Machine perception: can robots grasp the invisible?

Can robots finally perceive and handle transparent objects? the answer is a cautious “yes, if they see differently”

As automation expands across manufacturing, logistics, and food service, one stubborn problem has continued to limit robotic deployment: handling transparent and reflective objects. From glassware and plastic packaging to polished metal components, these materials routinely confuse conventional vision systems, forcing costly human intervention.

A new approach from Tokyo University of Science suggests that barrier may be closer to falling.

Researchers have developed HEAPGrasp, a perception and grasping method that enables robots to reliably manipulate objects with diverse optical properties using only a standard RGB camera. In real-world tests, the system achieved a 96.0% grasp success rate while reducing camera movement and execution time.

Robots have long excelled at handling opaque items, where depth sensors can easily reconstruct 3D shapes. But when it comes to transparent or reflective materials, those same sensors often fail. Light passes through clear objects or scatters unpredictably off glossy surfaces, resulting in incomplete or noisy data.

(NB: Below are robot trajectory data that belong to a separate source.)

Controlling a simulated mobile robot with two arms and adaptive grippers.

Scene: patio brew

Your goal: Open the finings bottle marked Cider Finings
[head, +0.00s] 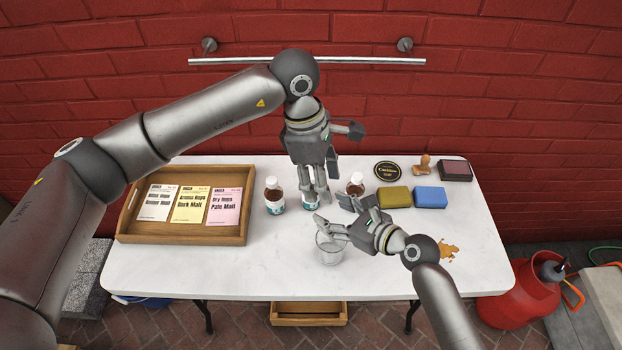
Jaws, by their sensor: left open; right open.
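Three small brown bottles with white caps stand in a row on the white table: a left bottle (273,197), a middle bottle (310,202) and a right bottle (356,183). Their labels are too small to read, so I cannot tell which is Cider Finings. My left gripper (318,193) points down, open, at the middle bottle and hides much of its top; I cannot tell whether they touch. My right gripper (332,211) is open, between the middle and right bottles and just above a clear glass (329,252). It partly hides the right bottle.
A wooden tray (182,239) with three label cards is at the left. Yellow (395,197) and blue (430,197) sponges, a round dark coaster (388,171), a stamp (423,165) and an ink pad (456,170) lie right.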

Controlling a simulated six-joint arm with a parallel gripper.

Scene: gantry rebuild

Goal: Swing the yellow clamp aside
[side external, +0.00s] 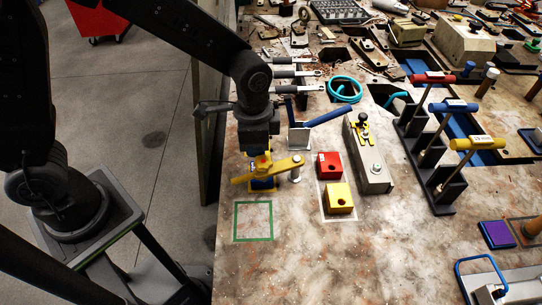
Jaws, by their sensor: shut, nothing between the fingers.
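The yellow clamp (288,163) is a flat yellow bar near the left edge of the worktable. It lies over a blue block (262,184), and its right end sits at a small metal post (295,176). My gripper (262,160) points straight down at the left part of the clamp and is shut. Its fingertips are very close to the clamp or touching it; I cannot tell which. The fingers partly hide the middle of the clamp and the block under it.
A green square outline (253,238) lies in front on bare table. A red block (329,165) and a yellow block (338,198) stand to the right, with a metal fixture (367,160) beyond. A blue-handled lever (326,117) stands just behind. The front middle of the table is clear.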

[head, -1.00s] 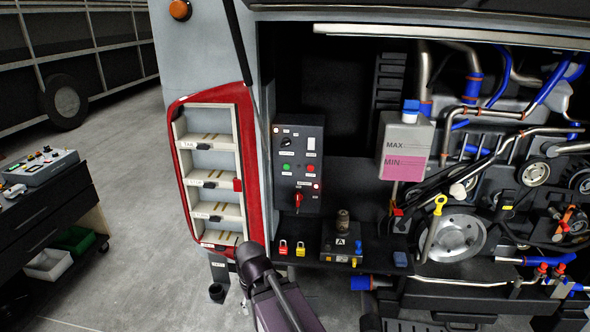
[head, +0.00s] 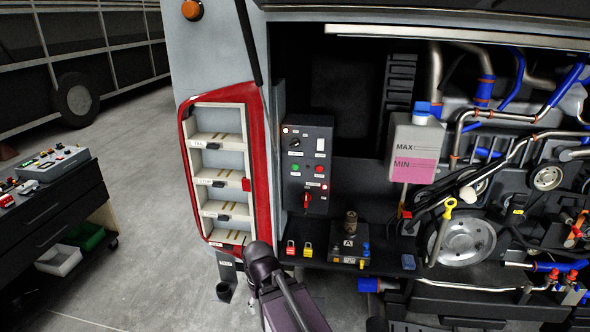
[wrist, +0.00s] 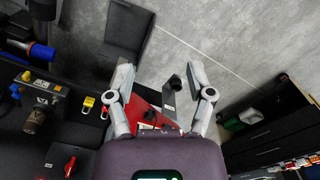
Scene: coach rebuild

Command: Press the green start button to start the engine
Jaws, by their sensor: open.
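The red switch (wrist: 70,166) shows at the lower left of that view; I cannot make out the green button there.
The red-framed light housing (head: 261,150) stands left of the panel. Engine pipes and pulleys fill the right. A tool cart (head: 75,205) stands at the left.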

“Traditionally, transparent or mirrored (glossy) objects such as reflective metal parts, transparent trays have been unstable to detect when using depth sensors or conventional 3D measurement techniques, making automatic grasping by robots difficult and ultimately leading to human intervention,” explains Shogo Arai, one of the creators of the new approach.

“Our approach is based on the idea that even when depth information is unreliable, object shape estimation and grasping are still possible as long as the object’s contours or silhouettes can be captured reliably in images.”

Rather than trying to fix depth sensing, HEAPGrasp avoids it altogether. The system uses semantic segmentation to isolate objects in RGB images, then reconstructs their 3D shape using a method known as Shape-from-Silhouette. By combining outlines from multiple viewpoints, the robot can estimate object geometry without relying on surface properties.

This shift from depth-based perception to contour-based reconstruction is key. It allows the system to work consistently across transparent, reflective, and opaque materials using the same hardware setup.

To ensure efficiency, the researchers also addressed a second challenge: time. Multi-view reconstruction typically requires moving a camera around a scene, which increases handling time. HEAPGrasp introduces an active perception strategy that selects only the most informative viewpoints, balancing accuracy with motion.

The result is a system that not only improves reliability, but also speeds up operations. Tests showed a 52% reduction in camera trajectory length and a 19% decrease in execution time compared with conventional scanning approaches.

The method, developed by Arai and Ginga Kennis, was evaluated against established techniques including depth-based grasping networks and neural radiance field models. While those methods saw performance drop sharply on transparent and reflective objects, HEAPGrasp maintained success rates above 92.6% across all categories.

There are still limitations. Because the system reconstructs a “visual hull”, it can struggle with concave shapes, and performance can decline in highly cluttered environments. But its robustness to segmentation noise and ability to generalise to unseen objects suggest strong practical potential.

For industry, the implications are significant. By relying only on RGB cameras, HEAPGrasp removes the need for expensive sensing hardware and can be integrated into existing robotic systems. This lowers both cost and complexity, making advanced robotic handling more accessible.

The research, published in IEEE Robotics and Automation Letters and to be presented at the IEEE International Conference on Robotics and Automation 2026, reflects a broader shift in robotics: solving perception challenges through software rather than hardware.